Create a timeline to help you complete moving tasks in a timely manner. An excellent way of creating your timeline is to work backwards from moving day, setting deadlines for each task that needs to be accomplished. These items on the to-do list include decluttering, packing, transfer of utility services and other important tasks.

Declutter Your Home

When you know you’re moving, start the decluttering process right away. Don’t wait till the last minute to get rid of things you know you don’t need anymore. This will just add to your stress. Instead, systematically go through each room of your home to determine which items to pack, toss, donate to charity, or give to friends and family. 

Start with the most cluttered rooms and work from there. advises you to keep enough space in between boxes and piles of items so no one trips while walking through. It also helps you to easily maneuver a wheelchair through the pathways. Not up to decluttering on your own? Recruit family and friends to help you accomplish this often overwhelming task.

Looking for a New Home

Yes, house hunting is fun but searching for a new home is serious business–especially when you have a disability. It’s scary to move to a new environment when you are accustomed to your old place. If you have a visual disability, you’re used to maneuvering through the home even if you can’t see well. You know how many steps are on the staircase and where the refrigerator is located. 

If you have a physical disability, you may have a wheelchair ramp installed in your present home. You may have a wheelchair accessible shower or specially installed handrails for the bathtub. When you buy a new home, those home alterations may not be present. While certain newer homes are built with accommodations for people with disabilities, older homes are not likely to be the same way.

As you work with a realtor to search for houses, pay attention to homes that suit your needs. Is the home located by a bus stop? Does the home have doorways wide enough for a wheelchair to pass through? How much yard maintenance will there be? Brainstorm with a friend to think of other issues you should consider. Do plenty of research before bidding on a home that may not be the best one for a person with your kind of disability.

Consider Hiring Professional Packers and Movers

If you have a disability, you may not feel comfortable doing a lot of packing. You may not have the ability or stamina to load and lift boxes or carry them to a moving van. Consider hiring professional packers and movers so you don’t have to worry about it. Reputable moving companies will carefully pack your belongings using high-quality packing materials designed to protect your precious possessions. Moving companies offer professional people who know how to treat your belongings with respect as they load them onto the moving truck. Just be sure to shop around for the right price. 

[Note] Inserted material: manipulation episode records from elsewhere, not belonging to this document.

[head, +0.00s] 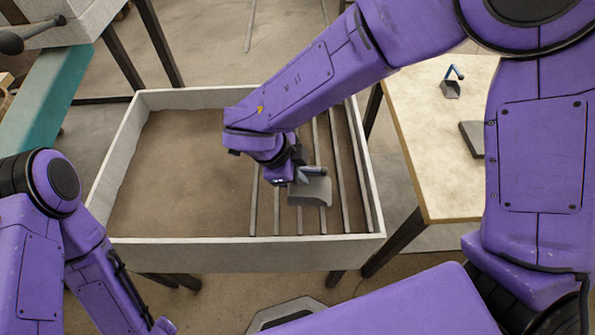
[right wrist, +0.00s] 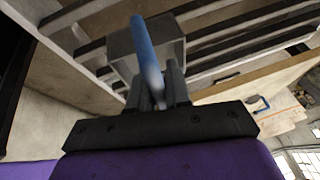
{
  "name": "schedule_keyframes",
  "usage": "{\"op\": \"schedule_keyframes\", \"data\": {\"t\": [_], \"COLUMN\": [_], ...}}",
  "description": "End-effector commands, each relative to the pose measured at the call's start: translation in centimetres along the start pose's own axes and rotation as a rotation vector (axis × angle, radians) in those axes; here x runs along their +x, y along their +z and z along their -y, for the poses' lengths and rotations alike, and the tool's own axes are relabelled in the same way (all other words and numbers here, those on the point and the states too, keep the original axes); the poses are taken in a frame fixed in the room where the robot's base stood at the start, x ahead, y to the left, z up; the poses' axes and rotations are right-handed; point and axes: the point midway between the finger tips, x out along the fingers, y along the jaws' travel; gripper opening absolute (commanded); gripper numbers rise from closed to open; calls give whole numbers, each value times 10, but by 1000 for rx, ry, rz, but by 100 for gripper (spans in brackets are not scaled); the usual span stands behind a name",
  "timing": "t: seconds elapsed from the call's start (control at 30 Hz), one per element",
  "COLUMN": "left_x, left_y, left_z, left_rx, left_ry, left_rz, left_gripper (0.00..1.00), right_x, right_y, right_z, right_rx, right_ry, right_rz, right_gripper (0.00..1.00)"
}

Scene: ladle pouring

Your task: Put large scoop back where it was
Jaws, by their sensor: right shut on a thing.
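The large scoop (head: 312,190) has a grey metal head and a blue handle. My right gripper (head: 293,172) is shut on its handle and holds it over the slatted right part of the big tray. In the right wrist view the gripper (right wrist: 158,88) grips the blue handle, and the grey scoop head (right wrist: 118,48) shows beyond the fingers. My left arm is at the lower left of the head view; its gripper is not in view.
The big tray (head: 240,241) has a brown-filled left part and bare slats (head: 342,170) on the right. A wooden table (head: 412,150) stands to the right with a smaller blue-handled scoop (head: 451,88) and a dark grey block (head: 472,138). A teal bench (head: 45,100) stands at the left.

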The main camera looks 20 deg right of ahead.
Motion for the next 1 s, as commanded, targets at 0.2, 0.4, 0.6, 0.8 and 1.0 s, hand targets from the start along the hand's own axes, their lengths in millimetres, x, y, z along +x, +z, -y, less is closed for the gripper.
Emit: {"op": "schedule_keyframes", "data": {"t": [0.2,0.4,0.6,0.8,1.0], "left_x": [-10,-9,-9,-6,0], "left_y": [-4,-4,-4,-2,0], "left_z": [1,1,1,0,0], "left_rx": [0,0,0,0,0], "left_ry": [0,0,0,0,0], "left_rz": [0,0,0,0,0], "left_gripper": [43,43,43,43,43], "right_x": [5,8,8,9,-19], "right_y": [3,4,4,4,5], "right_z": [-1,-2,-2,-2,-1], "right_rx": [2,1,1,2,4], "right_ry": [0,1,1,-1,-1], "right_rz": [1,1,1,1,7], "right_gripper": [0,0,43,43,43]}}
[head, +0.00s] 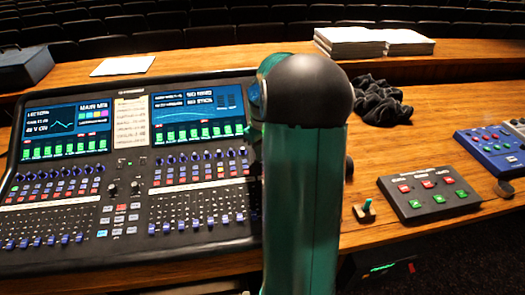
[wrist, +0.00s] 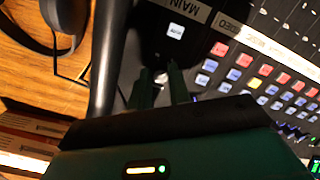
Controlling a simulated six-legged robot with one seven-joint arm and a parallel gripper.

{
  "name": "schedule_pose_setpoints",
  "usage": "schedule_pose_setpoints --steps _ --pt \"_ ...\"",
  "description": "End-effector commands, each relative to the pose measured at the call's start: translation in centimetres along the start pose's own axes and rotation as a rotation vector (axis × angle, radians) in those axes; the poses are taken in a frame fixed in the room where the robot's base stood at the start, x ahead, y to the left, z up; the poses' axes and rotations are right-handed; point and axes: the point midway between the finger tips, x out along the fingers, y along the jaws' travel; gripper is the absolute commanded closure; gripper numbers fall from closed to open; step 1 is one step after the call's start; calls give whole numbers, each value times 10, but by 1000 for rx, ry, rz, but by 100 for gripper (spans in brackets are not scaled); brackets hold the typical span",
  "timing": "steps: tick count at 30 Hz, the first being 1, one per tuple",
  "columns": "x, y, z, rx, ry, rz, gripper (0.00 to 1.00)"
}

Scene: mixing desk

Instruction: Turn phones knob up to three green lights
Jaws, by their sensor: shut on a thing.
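The mixing console (head: 130,200) stands on the wooden desk at the left in the head view, with two lit screens. My arm covers its right edge, and my gripper is hidden there. In the wrist view my gripper (wrist: 162,88) has its two dark fingers close together, pointing at the console's black panel (wrist: 198,62). A small pale spot shows between the fingertips. The gripper is shut on something small, likely the phones knob, which the fingers mostly hide. I cannot make out the knob's green lights in either view.
Headphones (wrist: 42,38) lie on the wood beside the console. A grey button box (head: 428,207), a small lever (head: 367,209) and a blue box (head: 490,157) stand right of my arm.

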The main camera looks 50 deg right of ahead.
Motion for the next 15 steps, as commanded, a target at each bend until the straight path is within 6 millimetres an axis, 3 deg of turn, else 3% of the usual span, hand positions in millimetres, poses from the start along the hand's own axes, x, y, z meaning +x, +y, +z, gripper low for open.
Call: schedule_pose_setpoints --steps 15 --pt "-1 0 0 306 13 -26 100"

Moving to a new home requires extensive planning and organization. But if you have a disability, you just might want to leave the packing and lifting to someone else. Professional packing and moving services allow you to experience a stress-free move. Using these kinds of services allows you to quickly move into a new home without worrying about physically exhausting work that may be difficult if you have certain kinds of disabilities. If you have a disability and you’re planning a move, rely on family, friends and professional moving services to get you packed and moved to your new home. You’ll enjoy less stress and have more time to experience the fun of your new home.